▶ _Task instructions_
Return all of the lines below exactly as they are.

┌──

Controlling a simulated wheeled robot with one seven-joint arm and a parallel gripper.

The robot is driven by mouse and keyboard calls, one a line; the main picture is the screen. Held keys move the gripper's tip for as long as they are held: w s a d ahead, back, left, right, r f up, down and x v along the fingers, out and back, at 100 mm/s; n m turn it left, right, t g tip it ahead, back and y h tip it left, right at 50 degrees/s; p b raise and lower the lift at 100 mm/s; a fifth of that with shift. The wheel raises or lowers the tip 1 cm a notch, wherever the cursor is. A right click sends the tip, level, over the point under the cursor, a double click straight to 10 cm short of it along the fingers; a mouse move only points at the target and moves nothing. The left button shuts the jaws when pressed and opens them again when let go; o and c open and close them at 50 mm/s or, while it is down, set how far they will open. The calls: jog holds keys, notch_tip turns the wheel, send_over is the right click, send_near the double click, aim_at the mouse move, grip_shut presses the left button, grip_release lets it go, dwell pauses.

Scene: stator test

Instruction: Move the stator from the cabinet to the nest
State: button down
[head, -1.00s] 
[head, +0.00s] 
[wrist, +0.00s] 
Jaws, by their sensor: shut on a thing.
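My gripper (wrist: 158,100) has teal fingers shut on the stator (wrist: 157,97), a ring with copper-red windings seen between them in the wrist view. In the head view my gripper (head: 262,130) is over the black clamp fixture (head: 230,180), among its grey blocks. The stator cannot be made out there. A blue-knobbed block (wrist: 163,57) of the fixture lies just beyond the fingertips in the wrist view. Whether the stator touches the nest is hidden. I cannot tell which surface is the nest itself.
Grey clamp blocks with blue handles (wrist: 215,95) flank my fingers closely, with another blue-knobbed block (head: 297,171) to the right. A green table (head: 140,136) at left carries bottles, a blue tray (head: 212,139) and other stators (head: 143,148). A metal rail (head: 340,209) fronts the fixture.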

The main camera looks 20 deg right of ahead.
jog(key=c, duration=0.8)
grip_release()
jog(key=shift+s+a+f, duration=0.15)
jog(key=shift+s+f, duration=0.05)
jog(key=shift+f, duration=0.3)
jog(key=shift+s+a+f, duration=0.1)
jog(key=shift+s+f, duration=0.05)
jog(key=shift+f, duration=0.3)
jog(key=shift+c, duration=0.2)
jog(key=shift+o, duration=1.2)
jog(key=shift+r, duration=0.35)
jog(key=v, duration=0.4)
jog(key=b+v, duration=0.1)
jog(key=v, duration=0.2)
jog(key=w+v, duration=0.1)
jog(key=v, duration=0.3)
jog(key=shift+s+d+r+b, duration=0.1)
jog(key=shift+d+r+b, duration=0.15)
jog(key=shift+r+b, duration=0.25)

└──

▶ _Complete answer_
Controlling a simulated wheeled robot with one seven-joint arm and a parallel gripper.

The robot is driven by mouse and keyboard calls, one a line; the main picture is the screen. Held keys move the gripper's tip for as long as they are held: w s a d ahead, back, left, right, r f up, down and x v along the fingers, out and back, at 100 mm/s; n m turn it left, right, t g tip it ahead, back and y h tip it left, right at 50 degrees/s; p b raise and lower the lift at 100 mm/s; a fifth of that with shift. The wheel raises or lowers the tip 1 cm a notch, wherever the cursor is. A right click sends the tip, level, over the point under the cursor, a double click straight to 10 cm short of it along the fingers; a mouse move only points at the target and moves nothing. The left button shuts the jaws when pressed and opens them again when let go; o and c open and close them at 50 mm/s or, while it is down, set how far they will open. The calls: jog holds keys, notch_tip turns the wheel, send_over is the right click, send_near the double click, aim_at the mouse move, grip_shut presses the left button, grip_release lets it go, dwell pauses.

Scene: stator test

Instruction: Move the stator from the cabinet to the nest
State: button down
[head, -1.00s] 
[head, +0.00s] 
[wrist, +0.00s] 
Jaws, by their sensor: shut on a thing.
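My gripper (wrist: 158,100) has teal fingers shut on the stator (wrist: 157,97), a ring with copper-red windings seen between them in the wrist view. In the head view my gripper (head: 262,130) is over the black clamp fixture (head: 230,180), among its grey blocks. The stator cannot be made out there. A blue-knobbed block (wrist: 163,57) of the fixture lies just beyond the fingertips in the wrist view. Whether the stator touches the nest is hidden. I cannot tell which surface is the nest itself.
Grey clamp blocks with blue handles (wrist: 215,95) flank my fingers closely, with another blue-knobbed block (head: 297,171) to the right. A green table (head: 140,136) at left carries bottles, a blue tray (head: 212,139) and other stators (head: 143,148). A metal rail (head: 340,209) fronts the fixture.

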The main camera looks 20 deg right of ahead.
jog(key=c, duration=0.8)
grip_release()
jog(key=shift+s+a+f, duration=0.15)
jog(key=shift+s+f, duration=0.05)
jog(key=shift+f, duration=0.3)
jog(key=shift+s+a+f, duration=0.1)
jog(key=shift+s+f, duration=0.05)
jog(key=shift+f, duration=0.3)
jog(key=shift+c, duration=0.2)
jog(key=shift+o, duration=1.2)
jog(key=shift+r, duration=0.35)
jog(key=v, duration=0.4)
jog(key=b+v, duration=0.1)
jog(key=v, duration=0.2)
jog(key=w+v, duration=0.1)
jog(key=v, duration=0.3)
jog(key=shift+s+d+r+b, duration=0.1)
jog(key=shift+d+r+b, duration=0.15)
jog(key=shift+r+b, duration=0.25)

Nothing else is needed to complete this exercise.